Oooh la-la it's pretty fancy in the I Heart Keenwah kitchen today. We were inspired by Sir Kensington's Dijon Mustard to create this French Mediterranean classic with a vegan spin. Instead of tuna, we've blended Toasted Quinoa with tempeh, seaweed paper and a few other magic ingredients and topped it off with a zing of tangy mustard and lemon juice. 

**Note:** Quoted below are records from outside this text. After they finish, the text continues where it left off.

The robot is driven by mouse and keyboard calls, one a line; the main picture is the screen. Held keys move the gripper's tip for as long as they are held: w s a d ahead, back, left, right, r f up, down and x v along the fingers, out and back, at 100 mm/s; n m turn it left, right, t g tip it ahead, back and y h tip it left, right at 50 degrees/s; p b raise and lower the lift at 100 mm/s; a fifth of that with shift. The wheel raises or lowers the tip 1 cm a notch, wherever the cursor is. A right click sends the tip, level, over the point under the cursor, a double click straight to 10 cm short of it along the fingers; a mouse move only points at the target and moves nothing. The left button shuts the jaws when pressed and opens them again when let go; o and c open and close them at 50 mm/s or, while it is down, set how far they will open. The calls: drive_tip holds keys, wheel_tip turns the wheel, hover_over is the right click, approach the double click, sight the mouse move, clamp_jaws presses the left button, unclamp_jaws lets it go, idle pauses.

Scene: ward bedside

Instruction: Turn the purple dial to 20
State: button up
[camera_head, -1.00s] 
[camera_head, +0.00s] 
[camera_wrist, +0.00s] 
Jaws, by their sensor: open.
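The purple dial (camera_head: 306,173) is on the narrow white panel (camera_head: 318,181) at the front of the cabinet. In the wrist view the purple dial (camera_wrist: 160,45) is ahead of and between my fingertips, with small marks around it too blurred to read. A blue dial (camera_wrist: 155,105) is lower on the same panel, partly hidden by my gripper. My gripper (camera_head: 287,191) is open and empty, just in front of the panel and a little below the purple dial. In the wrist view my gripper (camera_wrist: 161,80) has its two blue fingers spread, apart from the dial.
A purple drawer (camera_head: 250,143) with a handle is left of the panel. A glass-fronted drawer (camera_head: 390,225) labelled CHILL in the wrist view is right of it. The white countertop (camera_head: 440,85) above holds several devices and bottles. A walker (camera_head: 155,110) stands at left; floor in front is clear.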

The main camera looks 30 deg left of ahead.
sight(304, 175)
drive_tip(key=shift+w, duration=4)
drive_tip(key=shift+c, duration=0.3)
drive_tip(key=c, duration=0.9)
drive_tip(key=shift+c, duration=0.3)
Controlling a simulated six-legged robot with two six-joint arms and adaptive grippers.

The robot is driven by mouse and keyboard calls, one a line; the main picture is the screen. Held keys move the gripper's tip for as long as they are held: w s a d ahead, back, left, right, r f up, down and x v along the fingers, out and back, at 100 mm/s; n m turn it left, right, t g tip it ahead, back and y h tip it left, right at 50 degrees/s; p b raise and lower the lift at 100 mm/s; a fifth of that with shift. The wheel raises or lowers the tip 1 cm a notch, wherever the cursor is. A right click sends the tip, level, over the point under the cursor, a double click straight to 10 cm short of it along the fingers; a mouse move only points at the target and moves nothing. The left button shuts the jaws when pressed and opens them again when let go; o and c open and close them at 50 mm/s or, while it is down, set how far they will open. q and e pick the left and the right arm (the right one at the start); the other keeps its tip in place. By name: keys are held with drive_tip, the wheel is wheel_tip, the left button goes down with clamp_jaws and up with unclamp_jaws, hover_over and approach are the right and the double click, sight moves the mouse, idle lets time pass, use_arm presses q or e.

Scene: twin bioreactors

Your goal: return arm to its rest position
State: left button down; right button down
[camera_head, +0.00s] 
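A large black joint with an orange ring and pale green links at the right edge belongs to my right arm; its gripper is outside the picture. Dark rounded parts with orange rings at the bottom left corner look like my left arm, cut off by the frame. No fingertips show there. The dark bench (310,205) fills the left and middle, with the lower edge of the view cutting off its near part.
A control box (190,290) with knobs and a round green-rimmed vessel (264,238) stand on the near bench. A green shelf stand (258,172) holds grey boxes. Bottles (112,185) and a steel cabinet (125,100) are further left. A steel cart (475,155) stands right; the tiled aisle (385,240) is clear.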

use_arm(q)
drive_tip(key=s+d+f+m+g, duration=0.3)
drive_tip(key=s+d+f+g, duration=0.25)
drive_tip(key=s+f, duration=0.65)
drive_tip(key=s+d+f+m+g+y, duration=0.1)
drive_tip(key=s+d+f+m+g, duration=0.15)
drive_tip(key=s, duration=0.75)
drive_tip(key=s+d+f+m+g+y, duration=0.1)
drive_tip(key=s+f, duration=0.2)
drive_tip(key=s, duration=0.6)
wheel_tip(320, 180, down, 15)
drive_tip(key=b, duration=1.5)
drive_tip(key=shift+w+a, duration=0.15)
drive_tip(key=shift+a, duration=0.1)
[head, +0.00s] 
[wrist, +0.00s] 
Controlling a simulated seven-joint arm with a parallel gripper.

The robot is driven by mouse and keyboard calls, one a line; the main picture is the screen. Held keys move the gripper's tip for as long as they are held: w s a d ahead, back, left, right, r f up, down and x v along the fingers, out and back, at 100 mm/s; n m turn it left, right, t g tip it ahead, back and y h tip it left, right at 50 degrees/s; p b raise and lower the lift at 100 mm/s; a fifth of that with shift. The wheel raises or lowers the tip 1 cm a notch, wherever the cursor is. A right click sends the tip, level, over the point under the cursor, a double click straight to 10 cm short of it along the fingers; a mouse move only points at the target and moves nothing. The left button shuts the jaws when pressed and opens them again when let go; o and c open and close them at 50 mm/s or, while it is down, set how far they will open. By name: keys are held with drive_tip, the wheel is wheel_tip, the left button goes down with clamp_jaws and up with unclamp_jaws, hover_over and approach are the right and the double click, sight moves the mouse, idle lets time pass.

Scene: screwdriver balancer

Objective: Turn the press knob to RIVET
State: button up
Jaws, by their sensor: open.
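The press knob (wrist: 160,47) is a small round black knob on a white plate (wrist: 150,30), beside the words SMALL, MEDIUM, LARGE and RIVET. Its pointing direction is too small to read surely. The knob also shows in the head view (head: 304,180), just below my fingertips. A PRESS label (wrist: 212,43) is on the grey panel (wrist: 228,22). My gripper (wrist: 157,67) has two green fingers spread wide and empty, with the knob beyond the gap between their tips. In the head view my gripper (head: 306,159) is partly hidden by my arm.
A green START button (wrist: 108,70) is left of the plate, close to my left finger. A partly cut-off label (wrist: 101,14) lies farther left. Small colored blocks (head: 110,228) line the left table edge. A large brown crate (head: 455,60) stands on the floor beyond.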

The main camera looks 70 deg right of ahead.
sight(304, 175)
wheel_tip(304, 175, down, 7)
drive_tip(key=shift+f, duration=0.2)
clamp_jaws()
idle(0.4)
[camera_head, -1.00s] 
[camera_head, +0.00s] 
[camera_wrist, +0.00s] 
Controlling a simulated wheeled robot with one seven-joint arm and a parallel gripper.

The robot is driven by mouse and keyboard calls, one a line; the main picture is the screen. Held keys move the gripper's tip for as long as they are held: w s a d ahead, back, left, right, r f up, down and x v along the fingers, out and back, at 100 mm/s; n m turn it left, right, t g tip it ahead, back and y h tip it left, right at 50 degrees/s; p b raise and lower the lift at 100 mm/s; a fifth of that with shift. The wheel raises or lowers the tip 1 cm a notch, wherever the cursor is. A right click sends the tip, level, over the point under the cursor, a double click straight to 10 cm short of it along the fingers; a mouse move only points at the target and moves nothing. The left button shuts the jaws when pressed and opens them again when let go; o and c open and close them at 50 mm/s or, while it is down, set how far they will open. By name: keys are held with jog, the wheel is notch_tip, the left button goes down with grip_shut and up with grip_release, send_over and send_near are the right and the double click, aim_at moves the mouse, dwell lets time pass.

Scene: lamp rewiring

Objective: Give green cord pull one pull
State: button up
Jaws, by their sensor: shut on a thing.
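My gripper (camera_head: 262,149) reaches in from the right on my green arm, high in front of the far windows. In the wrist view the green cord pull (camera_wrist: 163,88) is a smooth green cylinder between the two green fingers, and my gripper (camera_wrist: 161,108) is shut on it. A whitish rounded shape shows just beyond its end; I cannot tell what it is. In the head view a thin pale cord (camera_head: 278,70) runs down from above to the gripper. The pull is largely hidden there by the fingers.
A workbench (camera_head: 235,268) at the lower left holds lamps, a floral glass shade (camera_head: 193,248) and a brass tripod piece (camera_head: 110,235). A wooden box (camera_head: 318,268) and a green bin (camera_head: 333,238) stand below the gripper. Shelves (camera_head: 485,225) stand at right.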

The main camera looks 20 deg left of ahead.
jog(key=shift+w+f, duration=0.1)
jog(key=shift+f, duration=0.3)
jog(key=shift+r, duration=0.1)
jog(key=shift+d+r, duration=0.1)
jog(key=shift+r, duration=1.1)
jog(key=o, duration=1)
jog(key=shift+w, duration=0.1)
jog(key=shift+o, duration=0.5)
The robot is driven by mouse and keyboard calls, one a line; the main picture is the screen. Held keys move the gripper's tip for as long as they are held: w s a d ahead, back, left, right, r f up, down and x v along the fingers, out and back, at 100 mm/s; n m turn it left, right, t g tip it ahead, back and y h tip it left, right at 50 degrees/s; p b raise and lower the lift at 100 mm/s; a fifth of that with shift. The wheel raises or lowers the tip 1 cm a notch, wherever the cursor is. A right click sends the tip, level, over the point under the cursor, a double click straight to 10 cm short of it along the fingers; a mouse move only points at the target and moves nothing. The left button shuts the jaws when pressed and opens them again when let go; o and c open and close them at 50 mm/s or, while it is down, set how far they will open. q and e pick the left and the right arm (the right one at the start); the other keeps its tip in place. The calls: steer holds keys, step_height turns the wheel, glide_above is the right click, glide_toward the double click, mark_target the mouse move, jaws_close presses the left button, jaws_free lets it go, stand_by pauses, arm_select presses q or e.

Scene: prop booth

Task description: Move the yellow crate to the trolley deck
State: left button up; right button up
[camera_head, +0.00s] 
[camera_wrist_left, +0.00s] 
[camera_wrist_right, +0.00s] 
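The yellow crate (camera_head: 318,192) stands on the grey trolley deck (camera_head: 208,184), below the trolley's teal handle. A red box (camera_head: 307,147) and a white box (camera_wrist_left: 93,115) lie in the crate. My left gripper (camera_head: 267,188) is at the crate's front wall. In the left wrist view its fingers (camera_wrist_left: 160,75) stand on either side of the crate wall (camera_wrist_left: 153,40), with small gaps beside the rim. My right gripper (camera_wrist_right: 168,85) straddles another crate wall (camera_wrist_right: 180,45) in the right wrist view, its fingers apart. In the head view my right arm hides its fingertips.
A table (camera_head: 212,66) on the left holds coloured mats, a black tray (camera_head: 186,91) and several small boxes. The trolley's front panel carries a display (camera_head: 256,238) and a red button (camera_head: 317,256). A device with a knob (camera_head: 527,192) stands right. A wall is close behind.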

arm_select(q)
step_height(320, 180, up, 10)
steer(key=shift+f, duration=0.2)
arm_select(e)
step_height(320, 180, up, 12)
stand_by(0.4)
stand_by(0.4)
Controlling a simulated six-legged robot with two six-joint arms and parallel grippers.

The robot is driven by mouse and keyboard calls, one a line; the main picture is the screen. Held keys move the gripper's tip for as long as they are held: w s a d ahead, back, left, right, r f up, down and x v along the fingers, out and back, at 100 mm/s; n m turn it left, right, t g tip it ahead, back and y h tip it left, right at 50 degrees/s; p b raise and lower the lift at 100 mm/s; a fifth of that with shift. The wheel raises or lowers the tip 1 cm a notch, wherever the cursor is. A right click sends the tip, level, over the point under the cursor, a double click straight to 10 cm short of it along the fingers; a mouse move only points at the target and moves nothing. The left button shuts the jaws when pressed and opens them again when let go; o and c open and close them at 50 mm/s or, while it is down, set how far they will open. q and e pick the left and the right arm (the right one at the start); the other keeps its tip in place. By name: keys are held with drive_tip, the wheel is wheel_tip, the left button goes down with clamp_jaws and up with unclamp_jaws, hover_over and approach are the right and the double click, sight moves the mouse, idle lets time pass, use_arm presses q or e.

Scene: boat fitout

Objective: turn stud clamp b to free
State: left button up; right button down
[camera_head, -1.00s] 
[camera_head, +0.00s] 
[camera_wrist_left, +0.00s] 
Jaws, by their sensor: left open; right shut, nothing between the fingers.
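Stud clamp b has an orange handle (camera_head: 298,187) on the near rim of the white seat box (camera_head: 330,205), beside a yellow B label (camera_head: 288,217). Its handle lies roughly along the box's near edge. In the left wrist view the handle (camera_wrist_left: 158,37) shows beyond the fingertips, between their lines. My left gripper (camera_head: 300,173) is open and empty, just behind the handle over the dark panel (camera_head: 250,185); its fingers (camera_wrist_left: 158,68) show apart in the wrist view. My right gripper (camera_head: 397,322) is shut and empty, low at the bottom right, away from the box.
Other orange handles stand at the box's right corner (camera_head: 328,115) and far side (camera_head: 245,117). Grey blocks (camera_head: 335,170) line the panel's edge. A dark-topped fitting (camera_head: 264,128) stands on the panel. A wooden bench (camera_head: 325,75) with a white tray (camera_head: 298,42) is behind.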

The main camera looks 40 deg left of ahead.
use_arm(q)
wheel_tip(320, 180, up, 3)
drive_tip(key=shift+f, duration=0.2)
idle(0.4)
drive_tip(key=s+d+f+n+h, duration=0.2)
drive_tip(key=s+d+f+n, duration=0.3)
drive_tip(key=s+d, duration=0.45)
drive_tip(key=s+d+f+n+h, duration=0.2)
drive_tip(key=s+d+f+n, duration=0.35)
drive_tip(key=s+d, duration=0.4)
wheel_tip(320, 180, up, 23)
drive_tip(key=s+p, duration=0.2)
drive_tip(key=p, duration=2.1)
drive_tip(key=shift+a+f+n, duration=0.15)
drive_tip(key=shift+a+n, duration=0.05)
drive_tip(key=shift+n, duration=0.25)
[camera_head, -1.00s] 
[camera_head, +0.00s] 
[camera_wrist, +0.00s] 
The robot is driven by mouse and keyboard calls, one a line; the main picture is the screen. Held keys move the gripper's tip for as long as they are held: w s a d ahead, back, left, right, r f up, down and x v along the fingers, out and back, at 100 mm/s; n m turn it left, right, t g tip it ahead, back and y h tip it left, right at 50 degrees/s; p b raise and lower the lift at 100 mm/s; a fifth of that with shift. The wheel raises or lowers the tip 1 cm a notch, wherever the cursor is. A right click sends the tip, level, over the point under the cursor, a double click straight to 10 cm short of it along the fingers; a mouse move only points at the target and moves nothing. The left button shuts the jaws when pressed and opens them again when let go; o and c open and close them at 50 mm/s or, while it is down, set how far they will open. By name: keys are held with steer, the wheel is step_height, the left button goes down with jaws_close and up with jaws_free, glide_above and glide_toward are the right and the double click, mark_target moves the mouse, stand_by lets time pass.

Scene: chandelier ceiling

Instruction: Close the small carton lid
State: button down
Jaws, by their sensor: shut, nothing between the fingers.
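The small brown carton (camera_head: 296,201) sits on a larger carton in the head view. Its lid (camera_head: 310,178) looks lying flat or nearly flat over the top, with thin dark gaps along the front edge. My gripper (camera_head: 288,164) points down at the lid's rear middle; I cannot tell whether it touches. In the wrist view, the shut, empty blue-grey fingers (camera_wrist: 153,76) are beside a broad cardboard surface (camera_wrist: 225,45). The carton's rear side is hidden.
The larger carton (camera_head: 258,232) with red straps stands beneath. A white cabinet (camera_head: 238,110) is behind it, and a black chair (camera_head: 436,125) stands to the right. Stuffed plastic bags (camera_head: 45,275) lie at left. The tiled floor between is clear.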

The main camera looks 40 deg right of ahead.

  • 2 cups of fresh green beans or French haricots verts, blanched and cooled
  • 2 small potatoes, quartered, blanched and cooled
  • 2 tomatoes, quartered
  • 1/4 red onion, rinsed (to remove bite) and sliced thinly
  • 1/2 cup cured black olives
  • handful of amaranth leaves for garnish (optional, amaranth leaves are often available at farmers markets; if unavailable, sub for any microgreen)

Vegan tuna:

  • 1/2 cup cooked I Heart Keenwah Toasted Quinoa White
  • 3/4 cup (1/2 of an 8oz block) plain tempeh
  • 1/4 cup peanuts
  • 1 large sheet seaweed paper
  • 1 tsp rice wine vinegar
  • 1/3 cup vegan mayonnaise
  • sprinkle of sea salt and fresh ground pepper


  • 2 tsp Sir Kensington's Dijon Mustard
  • juice of 1/2 lemon
  • 1 clove garlic, grated on a microplane
  • 1/3 cup olive oil


  1. Grind together vegan tuna ingredients in a food processor.
  2. Arrange as a block in the center of a serving platter.
  3. In the remaining space, arrange green beans, potatoes, tomatoes, red onions, black olives and amaranth leaves. 
  4. Whisk together dressing ingredients until emulsified. Pour over vegetables. Finish with a sprinkle of sea salt and fresh ground pepper and serve.